— START —

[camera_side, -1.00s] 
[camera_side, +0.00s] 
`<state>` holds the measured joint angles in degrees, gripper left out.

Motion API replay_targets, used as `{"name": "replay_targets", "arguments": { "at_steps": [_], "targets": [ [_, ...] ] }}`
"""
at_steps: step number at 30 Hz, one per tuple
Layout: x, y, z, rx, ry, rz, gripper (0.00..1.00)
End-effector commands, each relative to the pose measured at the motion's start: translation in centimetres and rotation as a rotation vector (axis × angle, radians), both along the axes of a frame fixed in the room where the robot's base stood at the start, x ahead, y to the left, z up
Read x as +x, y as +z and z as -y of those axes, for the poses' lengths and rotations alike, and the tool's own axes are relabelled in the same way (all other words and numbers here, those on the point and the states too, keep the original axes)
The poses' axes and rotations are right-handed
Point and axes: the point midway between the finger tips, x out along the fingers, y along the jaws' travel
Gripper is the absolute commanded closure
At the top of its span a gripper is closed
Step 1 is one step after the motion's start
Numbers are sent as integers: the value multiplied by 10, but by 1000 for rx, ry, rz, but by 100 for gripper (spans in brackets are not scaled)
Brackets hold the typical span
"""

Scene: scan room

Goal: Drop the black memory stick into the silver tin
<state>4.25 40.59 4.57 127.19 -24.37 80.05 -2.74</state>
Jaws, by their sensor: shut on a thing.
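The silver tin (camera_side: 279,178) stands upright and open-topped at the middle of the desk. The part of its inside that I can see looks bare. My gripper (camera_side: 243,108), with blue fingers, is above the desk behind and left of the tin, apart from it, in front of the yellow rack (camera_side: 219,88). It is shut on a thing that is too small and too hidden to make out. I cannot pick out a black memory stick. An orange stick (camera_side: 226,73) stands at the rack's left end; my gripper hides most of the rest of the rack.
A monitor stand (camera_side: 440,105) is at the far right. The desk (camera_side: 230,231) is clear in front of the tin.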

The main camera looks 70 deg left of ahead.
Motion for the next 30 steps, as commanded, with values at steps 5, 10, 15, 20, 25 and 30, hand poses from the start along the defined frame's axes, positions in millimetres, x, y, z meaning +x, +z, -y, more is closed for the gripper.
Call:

— END —

Stated task -> Return all the data above once more, precisely as given.

Exercise response ->
[camera_side, -1.00s] 
[camera_side, +0.00s] 
`<state>` holds the measured joint angles in degrees, gripper left out.

Motion API replay_targets, used as `{"name": "replay_targets", "arguments": { "at_steps": [_], "targets": [ [_, ...] ] }}`
"""
at_steps: step number at 30 Hz, one per tuple
Layout: x, y, z, rx, ry, rz, gripper (0.00..1.00)
End-effector commands, each relative to the pose measured at the motion's start: translation in centimetres and rotation as a rotation vector (axis × angle, radians), both along the axes of a frame fixed in the room where the robot's base stood at the start, x ahead, y to the left, z up
Read x as +x, y as +z and z as -y of those axes, for the poses' lengths and rotations alike, and the tool's own axes are relabelled in the same way (all other words and numbers here, those on the point and the states too, keep the original axes)
The poses' axes and rotations are right-handed
Point and axes: the point midway between the finger tips, x out along the fingers, y along the jaws' travel
Gripper is the absolute commanded closure
At the top of its span a gripper is closed
Step 1 is one step after the motion's start
Numbers are sent as integers: the value multiplied by 10, but by 1000 for rx, ry, rz, but by 100 for gripper (spans in brackets are not scaled)
Brackets hold the typical span
"""

Scene: scan room

Goal: Drop the black memory stick into the silver tin
<state>4.25 40.59 4.57 127.19 -24.37 80.05 -2.74</state>
Jaws, by their sensor: shut on a thing.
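The silver tin (camera_side: 279,178) stands upright and open-topped at the middle of the desk. The part of its inside that I can see looks bare. My gripper (camera_side: 243,108), with blue fingers, is above the desk behind and left of the tin, apart from it, in front of the yellow rack (camera_side: 219,88). It is shut on a thing that is too small and too hidden to make out. I cannot pick out a black memory stick. An orange stick (camera_side: 226,73) stands at the rack's left end; my gripper hides most of the rest of the rack.
A monitor stand (camera_side: 440,105) is at the far right. The desk (camera_side: 230,231) is clear in front of the tin.

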The main camera looks 70 deg left of ahead.
Motion for the next 30 steps, as commanded, with values at steps 5, 10, 15, 20, 25 and 30, hand poses from the start along the defined frame's axes, positions in millimetres, x, y, z meaning +x, +z, -y, more is closed for the gripper.
Call:

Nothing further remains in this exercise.